##### SUPPLIED MATERIAL

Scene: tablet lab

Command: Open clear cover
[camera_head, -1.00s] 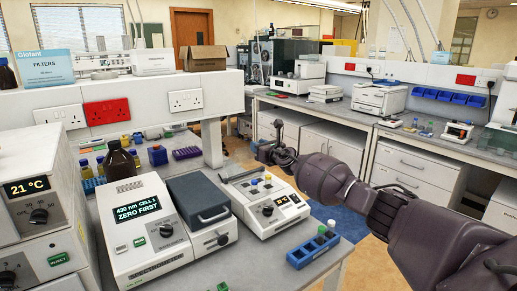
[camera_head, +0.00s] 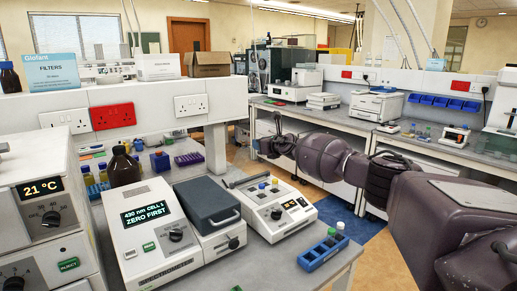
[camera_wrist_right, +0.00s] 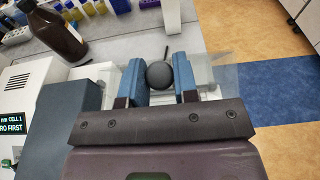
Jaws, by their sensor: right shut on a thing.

##########

_REQUEST_: Copy the whole listing above word for word but do not carry over the pictures.

_EXERCISE SOLUTION_:
Scene: tablet lab

Command: Open clear cover
[camera_head, -1.00s] 
[camera_head, +0.00s] 
[camera_wrist_right, +0.00s] 
Jaws, by their sensor: right shut on a thing.

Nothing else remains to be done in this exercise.